任天堂が拓いたブルーオーシャン


1ヶ月で100万台


Wiiフィットが売れている。Wii用ソフトとしては最速ペースでの百万台達成とみられる(日本経済新聞2008年1月9日朝刊11面)。去年の暮れからコマーシャルで見かける「あれ」である。ちょっと見には体重計としか思えないのだが、これが売れているわけだ。


すごいと思う。


何がすごいのかといえば、体重計をゲームにしてしまったことがすごいのだ。同じく任天堂のすごさは、足し算・引き算や漢字の書き取りまでもゲームにしてしまったことだろう。これはPSPXboxなどとはまったく次元の異なるゲームではないか。というか、WiiフィットにしてもDSの計算や漢字ゲームにしても、明らかに従来のゲームとは異なりはしないか。


だからこうした任天堂のネオゲーム(と、とりあえず呼ばせてもらおう)で遊んでいる人たちも、これまでのゲーマーとは一線を画している。兆しはすでにあったのだ。確か一昨年の冬ぐらいに松嶋菜々子のコマーシャルで火が点いた『もっと脳を鍛える大人のDSトレーニング』である。この頃から任天堂は戦略転換を進めてきたのではないだろうか。


ゲーム作りを考える切り口を従来のではなく、まったく違った切り口でゲーム作りに取り組み始めた。それはロールプレイングゲームのようにストーリー性で魅了するのではなく、シューティング系などのアクションゲームのように映像のすごさ・リアルさで感覚を刺激的に魅了するのでもない。でも、おもしろい。


「『おもしろさ』とは何かを、うちはずっと追求しているんですよ」とは以前、同社前社長・山内溥氏からお話を伺ったときにもっとも印象に残った言葉だ。社長は交替したが『おもしろさ』を追求する姿勢は変わらず、よりその範囲を広げていった結果がいまの任天堂となっているのだろう。


任天堂がDSの脳力系ソフトやWiiでやったことは、ゲームのパラダイムシフトと言っていい。その結果、明らかにゲーム人口は増えた。当然である、これまでのゲームには関心がなかった人たちをゲームユーザーにしてしまったのだから。とはいえ当初のWiiはその操作感こそ従来のゲームにはなかったものだったけれど、ゲームの内容自体は画期的に目新しいとまでは言えなかったはずだ。


しかしWiiフィットは違う。DSが計算や漢字など従来とはまったく異質のソフト(コンテンツと表現するべきかもしれない)で勝負してきたのに対して、今度は体重計である。ブラマヨ風にいうなら「まさかなぁ、ゲームするのに体重計に乗せられるとはなぁ」である。これにより再び三たび、任天堂はゲームに新たな土俵を持ち込んだ。ここまでくればほとんど天上天下唯我独尊状態である。

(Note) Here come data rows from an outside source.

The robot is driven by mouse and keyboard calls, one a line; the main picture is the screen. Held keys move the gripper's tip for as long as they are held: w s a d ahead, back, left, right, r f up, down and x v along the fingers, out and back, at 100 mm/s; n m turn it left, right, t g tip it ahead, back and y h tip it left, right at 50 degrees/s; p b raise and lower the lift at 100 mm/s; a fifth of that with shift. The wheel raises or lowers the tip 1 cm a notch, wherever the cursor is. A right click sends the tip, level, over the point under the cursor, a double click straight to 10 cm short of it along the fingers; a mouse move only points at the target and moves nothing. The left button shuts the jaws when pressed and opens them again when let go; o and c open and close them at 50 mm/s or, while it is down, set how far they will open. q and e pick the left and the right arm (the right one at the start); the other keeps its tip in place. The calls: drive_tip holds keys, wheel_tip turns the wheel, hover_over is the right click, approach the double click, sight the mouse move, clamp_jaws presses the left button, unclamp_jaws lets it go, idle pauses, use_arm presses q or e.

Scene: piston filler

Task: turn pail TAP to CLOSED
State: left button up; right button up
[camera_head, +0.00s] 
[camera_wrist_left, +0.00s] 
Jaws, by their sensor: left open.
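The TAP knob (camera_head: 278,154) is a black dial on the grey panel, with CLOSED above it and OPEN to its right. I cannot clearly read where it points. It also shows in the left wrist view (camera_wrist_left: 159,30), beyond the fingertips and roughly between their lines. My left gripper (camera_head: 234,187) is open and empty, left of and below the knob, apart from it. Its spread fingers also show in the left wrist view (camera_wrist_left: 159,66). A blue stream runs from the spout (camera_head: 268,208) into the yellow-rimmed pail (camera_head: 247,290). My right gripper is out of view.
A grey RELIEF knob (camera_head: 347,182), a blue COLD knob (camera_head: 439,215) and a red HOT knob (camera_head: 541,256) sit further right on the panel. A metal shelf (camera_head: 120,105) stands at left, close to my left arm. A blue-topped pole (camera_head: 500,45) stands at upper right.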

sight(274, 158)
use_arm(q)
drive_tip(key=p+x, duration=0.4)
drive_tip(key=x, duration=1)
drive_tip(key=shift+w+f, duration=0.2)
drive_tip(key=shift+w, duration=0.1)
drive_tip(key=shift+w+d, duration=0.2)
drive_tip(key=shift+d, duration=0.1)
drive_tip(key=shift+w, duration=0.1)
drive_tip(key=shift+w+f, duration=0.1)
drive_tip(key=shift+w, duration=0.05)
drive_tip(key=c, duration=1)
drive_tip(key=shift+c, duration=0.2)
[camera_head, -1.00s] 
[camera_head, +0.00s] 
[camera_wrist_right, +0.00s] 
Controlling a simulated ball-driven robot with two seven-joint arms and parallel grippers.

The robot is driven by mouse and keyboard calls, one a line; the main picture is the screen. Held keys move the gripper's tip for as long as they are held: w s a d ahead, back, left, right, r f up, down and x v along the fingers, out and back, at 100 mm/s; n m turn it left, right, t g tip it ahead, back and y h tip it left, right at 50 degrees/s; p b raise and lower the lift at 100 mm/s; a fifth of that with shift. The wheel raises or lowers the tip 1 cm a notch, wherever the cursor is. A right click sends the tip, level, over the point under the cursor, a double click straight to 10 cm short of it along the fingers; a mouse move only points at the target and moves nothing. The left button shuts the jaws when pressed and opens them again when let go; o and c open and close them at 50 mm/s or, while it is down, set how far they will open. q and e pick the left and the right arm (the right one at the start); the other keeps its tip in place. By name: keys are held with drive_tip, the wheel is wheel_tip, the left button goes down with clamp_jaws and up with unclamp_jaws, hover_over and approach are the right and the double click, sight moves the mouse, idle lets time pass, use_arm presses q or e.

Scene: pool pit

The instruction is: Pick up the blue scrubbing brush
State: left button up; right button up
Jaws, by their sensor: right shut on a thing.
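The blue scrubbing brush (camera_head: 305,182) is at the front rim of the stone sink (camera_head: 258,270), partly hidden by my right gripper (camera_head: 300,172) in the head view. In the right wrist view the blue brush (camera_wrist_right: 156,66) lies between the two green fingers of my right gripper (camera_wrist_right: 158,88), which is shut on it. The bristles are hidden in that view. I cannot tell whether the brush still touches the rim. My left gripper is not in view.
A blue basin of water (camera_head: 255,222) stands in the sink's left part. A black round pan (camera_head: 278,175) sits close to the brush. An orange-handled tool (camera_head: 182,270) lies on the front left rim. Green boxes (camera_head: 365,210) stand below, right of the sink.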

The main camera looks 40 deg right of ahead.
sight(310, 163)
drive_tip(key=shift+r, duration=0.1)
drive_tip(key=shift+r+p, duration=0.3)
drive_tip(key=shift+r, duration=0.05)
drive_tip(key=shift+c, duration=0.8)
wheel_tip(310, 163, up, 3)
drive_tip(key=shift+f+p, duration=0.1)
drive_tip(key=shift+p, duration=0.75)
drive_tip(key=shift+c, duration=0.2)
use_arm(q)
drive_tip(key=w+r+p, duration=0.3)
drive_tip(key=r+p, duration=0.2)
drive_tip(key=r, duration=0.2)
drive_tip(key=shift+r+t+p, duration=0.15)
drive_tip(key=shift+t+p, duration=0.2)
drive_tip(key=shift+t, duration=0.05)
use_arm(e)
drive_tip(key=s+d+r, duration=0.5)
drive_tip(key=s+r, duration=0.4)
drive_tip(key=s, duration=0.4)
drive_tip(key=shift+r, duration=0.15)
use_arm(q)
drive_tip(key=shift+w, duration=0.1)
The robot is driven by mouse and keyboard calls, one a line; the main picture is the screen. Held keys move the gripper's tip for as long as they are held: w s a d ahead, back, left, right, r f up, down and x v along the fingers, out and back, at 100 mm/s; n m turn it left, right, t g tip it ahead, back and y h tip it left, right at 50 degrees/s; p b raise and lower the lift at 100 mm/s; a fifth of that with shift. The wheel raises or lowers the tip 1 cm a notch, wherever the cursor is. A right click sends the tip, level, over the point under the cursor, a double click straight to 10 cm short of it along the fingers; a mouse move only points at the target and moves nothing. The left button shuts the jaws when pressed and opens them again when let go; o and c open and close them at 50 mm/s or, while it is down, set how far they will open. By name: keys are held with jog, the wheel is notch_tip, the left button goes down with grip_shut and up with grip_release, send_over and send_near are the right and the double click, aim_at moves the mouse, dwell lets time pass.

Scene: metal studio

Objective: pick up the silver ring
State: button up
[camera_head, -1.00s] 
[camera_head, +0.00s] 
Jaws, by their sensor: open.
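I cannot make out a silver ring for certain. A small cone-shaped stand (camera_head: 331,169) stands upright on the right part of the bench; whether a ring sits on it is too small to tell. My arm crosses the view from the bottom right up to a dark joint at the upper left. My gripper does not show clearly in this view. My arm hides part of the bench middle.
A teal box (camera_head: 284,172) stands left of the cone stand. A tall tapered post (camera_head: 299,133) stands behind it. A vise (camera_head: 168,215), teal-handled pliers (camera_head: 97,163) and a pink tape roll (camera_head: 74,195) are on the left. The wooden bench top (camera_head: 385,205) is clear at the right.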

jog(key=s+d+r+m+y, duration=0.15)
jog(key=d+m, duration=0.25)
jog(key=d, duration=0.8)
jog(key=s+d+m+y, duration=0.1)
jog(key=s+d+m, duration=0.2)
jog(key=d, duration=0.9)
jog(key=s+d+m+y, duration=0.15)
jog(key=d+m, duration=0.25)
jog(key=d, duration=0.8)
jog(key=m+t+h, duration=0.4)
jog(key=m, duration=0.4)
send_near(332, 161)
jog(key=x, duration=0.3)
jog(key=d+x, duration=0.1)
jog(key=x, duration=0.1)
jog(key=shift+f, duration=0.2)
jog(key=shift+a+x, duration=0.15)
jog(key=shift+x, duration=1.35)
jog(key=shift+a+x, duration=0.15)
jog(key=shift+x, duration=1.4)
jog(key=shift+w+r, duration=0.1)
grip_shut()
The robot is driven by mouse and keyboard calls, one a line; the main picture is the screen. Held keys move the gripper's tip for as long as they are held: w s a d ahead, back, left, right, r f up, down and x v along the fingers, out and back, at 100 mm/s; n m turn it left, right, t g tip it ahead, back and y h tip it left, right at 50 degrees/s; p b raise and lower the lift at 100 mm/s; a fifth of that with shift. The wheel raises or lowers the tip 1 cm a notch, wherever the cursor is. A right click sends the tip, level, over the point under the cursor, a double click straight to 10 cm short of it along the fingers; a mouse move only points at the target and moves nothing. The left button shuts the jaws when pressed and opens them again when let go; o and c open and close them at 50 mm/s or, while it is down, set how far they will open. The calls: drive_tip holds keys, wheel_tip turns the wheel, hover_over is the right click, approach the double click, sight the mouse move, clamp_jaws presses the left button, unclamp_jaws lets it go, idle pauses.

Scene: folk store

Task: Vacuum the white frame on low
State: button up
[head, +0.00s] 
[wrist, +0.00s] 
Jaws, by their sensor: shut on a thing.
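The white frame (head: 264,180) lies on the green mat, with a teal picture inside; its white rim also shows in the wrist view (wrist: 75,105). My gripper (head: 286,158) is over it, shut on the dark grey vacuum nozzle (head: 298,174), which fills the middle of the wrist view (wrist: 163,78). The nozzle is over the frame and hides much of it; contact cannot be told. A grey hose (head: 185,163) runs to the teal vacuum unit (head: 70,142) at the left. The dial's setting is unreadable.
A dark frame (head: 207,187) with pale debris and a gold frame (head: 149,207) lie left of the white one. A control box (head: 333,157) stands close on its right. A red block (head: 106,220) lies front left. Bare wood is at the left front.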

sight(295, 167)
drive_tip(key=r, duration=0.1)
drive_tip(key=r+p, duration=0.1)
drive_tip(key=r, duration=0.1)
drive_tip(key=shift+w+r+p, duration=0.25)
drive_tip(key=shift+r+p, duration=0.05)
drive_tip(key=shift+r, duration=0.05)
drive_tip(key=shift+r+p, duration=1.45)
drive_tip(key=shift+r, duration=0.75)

ここで一連の任天堂のネオゲームに共通する価値があることに気がつく。つまりゲーム自体を楽しみながら、さらなる付加価値がきちんと計算されていることだ。脳力はボケ防止になる。計算や漢字もボケ防止になるし、もちろん適応年齢の子どもたちの学習能力向上にも役立つ。そしてWiiフィットは健康(実際のところ、どれぐらいの効果があるのかはこれからの話になるのだろうけれど)だ。あるいはWiiそのものはゲームを通じた家族の(失われていた)会話を取り戻す価値もあったかもしれない。


こうしたゲームは、少なくとも任天堂の直接の競合からは出てきていない(と思う、たぶん)。そして、これら一連のゲームは『おもしろさとは何か』をいろんなターゲットを想定して突き詰めていった結果、生まれたのだとも思う。ここが任天堂のすごさだろう。


Wiiについては、そのユーザーインターフェイスも画期的である。これについては、こうしたデバイスができたから今のようなソフト/遊び方が登場したのか、それとも初めにコンセプトありきで、今のWiiのような遊び方をするためにはこうしたデバイスが必須だとして開発されたのか。ニワトリが先か卵が先かみたいな話になるけれども、ここは本当のところどちらが先だったのかが非常に興味を引かれるところだ。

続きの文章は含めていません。